"""

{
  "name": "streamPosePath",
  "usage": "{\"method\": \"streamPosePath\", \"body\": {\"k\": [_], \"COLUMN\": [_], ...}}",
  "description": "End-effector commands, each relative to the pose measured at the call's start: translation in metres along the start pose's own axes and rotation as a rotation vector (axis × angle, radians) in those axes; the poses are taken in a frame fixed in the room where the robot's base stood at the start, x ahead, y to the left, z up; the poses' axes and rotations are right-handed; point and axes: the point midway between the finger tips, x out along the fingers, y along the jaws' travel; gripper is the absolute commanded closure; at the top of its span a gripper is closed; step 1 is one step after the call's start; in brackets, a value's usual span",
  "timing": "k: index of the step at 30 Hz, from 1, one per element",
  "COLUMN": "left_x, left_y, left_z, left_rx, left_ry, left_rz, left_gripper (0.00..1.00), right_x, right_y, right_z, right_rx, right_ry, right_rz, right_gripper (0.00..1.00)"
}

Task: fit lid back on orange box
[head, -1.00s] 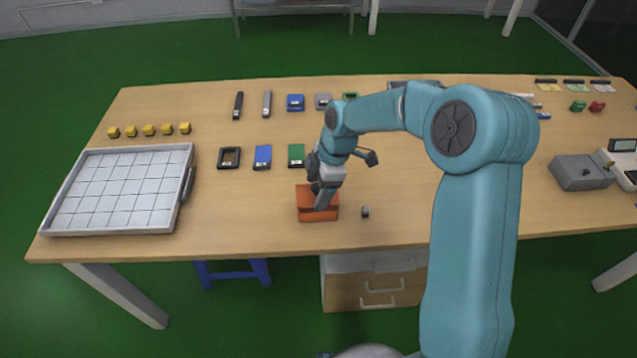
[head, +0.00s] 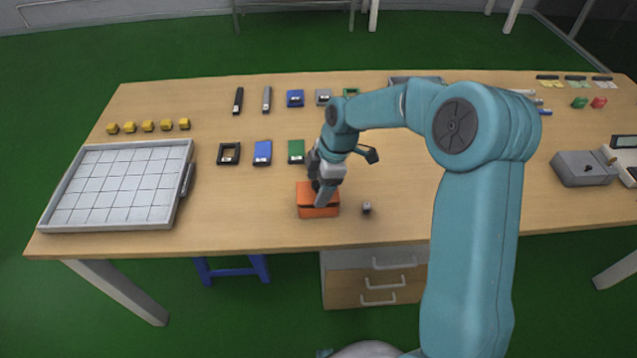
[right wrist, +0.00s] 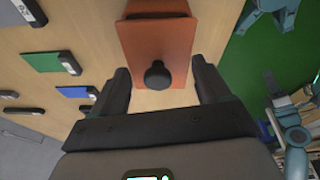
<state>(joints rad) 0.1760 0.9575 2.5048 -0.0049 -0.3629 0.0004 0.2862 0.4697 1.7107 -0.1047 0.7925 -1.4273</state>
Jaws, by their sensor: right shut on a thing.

"""

Set down the material exactly, every line of it, except for the pictures.

{
  "name": "streamPosePath",
  "usage": "{\"method\": \"streamPosePath\", \"body\": {\"k\": [_], \"COLUMN\": [_], ...}}",
  "description": "End-effector commands, each relative to the pose measured at the call's start: translation in metres along the start pose's own axes and rotation as a rotation vector (axis × angle, radians) in those axes; the poses are taken in a frame fixed in the room where the robot's base stood at the start, x ahead, y to the left, z up; the poses' axes and rotations are right-handed; point and axes: the point midway between the finger tips, x out along the fingers, y along the jaws' travel; gripper is the absolute commanded closure; at the top of its span a gripper is closed; step 1 is one step after the call's start; in brackets, a value's usual span",
  "timing": "k: index of the step at 30 Hz, from 1, one per element",
  "COLUMN": "left_x, left_y, left_z, left_rx, left_ry, left_rz, left_gripper (0.00..1.00), right_x, right_y, right_z, right_rx, right_ry, right_rz, right_gripper (0.00..1.00)"
}

Task: fit lid back on orange box
[head, -1.00s] 
[head, +0.00s] 
[right wrist, +0.00s] 
<state>(joints rad) 0.1760 0.9575 2.5048 -0.0049 -0.3629 0.0004 0.2862 0.4697 1.7107 -0.1047 0.7925 -1.4273</state>
Jaws, by their sensor: right shut on a thing.

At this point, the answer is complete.